Stated goal:
Pick out each line of the records that includes the string "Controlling", and copy it.

Dataset entries:

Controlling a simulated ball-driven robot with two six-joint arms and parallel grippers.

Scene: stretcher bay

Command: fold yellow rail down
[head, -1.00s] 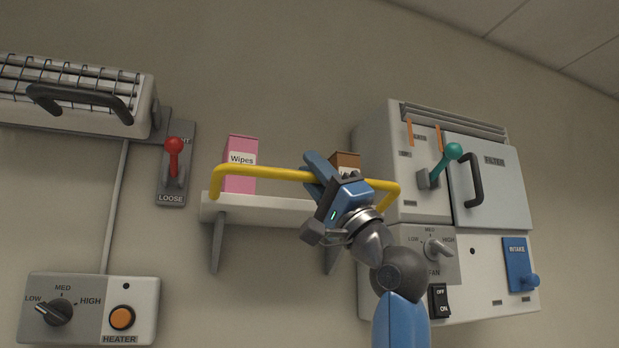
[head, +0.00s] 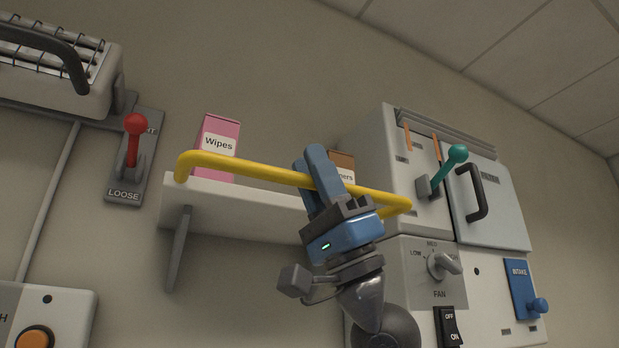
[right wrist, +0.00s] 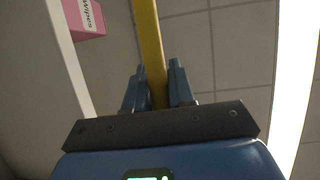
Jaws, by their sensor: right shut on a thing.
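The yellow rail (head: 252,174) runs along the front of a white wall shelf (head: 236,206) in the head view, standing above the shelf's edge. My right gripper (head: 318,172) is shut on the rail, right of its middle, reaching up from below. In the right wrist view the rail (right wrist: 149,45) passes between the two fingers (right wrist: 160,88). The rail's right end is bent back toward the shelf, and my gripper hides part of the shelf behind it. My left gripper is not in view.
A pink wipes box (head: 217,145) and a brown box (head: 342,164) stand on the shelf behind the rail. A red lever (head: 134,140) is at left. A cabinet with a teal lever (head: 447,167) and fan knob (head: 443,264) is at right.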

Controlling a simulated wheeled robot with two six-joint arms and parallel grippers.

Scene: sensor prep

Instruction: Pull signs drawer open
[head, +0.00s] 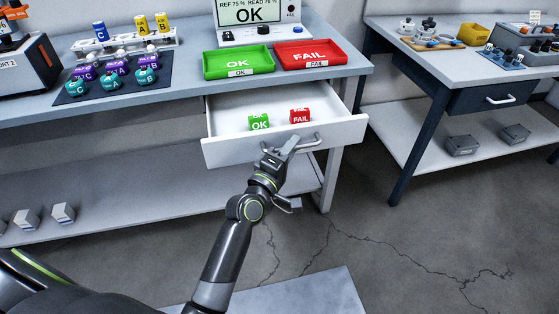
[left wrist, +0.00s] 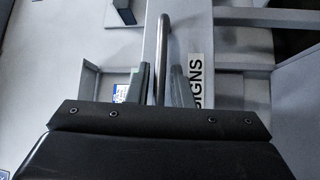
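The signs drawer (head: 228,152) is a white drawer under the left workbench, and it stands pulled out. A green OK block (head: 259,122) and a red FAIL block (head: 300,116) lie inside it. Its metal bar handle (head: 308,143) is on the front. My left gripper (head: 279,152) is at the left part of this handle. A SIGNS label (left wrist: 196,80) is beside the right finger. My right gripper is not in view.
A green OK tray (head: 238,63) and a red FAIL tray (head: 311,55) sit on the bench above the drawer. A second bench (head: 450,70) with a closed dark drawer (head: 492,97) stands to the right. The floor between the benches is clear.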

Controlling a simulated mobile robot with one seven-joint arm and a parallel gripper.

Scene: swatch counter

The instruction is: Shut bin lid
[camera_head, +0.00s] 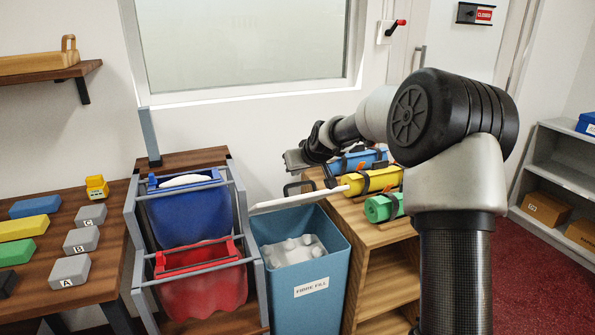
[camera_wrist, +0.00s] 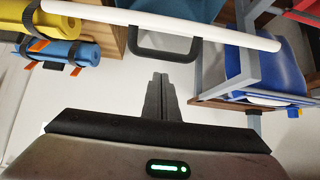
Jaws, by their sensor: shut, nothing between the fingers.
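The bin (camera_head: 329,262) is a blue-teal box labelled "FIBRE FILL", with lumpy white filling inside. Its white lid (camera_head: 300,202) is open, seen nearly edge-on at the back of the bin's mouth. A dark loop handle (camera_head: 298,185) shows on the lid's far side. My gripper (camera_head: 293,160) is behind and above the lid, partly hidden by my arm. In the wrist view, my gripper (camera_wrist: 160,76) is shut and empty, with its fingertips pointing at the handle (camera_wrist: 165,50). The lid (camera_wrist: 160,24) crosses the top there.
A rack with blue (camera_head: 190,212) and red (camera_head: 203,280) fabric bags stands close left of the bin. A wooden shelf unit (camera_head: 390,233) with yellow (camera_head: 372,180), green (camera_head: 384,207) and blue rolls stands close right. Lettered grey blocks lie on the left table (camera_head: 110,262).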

--

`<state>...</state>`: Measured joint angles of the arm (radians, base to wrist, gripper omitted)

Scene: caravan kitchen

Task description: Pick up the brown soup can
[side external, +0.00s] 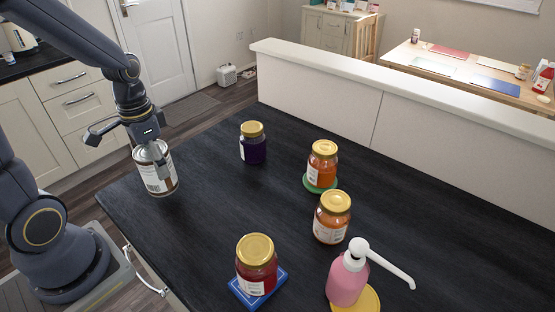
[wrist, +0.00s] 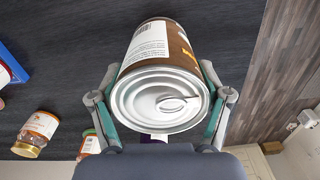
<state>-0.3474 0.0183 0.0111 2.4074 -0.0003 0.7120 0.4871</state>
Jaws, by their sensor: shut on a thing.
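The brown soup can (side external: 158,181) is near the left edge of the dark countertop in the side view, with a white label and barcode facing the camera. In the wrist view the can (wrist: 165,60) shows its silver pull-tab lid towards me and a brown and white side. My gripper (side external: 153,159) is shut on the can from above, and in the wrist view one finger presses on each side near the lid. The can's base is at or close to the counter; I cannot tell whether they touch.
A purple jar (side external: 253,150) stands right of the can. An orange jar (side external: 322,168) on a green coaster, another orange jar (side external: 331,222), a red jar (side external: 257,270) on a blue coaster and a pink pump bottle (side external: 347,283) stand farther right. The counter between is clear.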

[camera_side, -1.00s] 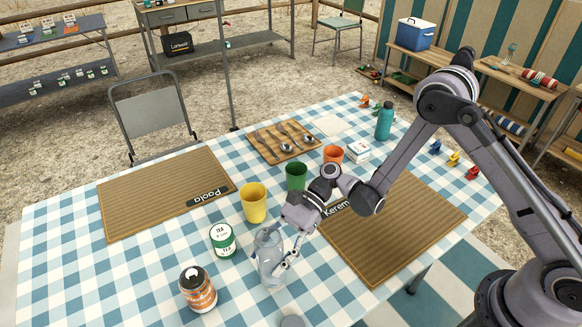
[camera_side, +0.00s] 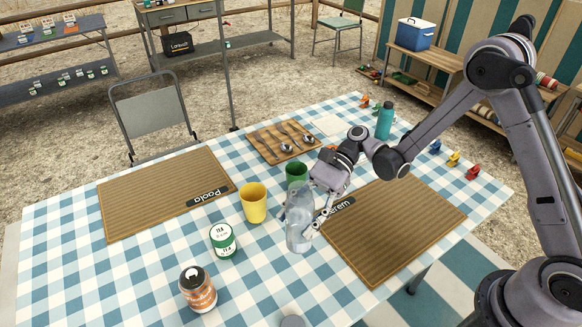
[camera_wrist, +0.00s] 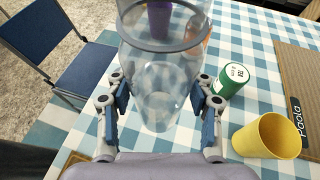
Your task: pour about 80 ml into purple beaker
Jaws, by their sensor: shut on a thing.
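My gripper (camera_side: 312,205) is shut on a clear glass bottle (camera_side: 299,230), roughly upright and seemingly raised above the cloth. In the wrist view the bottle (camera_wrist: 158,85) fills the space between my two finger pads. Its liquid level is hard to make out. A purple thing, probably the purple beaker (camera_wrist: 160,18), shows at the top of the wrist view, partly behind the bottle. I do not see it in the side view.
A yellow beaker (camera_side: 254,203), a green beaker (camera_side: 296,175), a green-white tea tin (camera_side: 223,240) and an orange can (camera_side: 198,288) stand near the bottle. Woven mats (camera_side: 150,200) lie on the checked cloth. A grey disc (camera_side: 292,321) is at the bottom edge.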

...

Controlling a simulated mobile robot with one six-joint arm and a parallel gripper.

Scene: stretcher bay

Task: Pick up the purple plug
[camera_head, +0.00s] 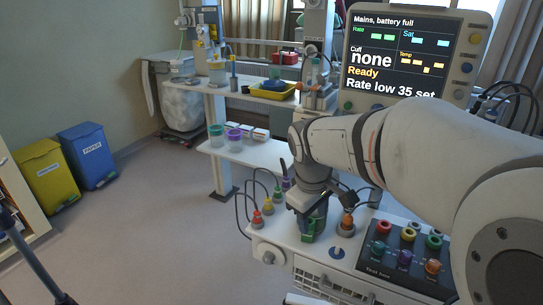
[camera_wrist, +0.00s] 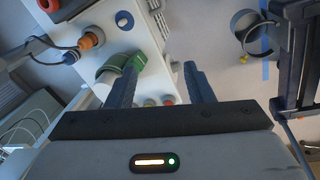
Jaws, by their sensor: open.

Solution below:
Controlling a simulated ball-driven robot with two six-joint arms and parallel grippers.
Controlling a simulated wheeled robot with two six-joint arms and parallel grippers.
Controlling a simulated mobile robot with one seven-joint arm and a parallel gripper.
Controlling a simulated mobile robot with one six-joint arm and a parallel gripper.

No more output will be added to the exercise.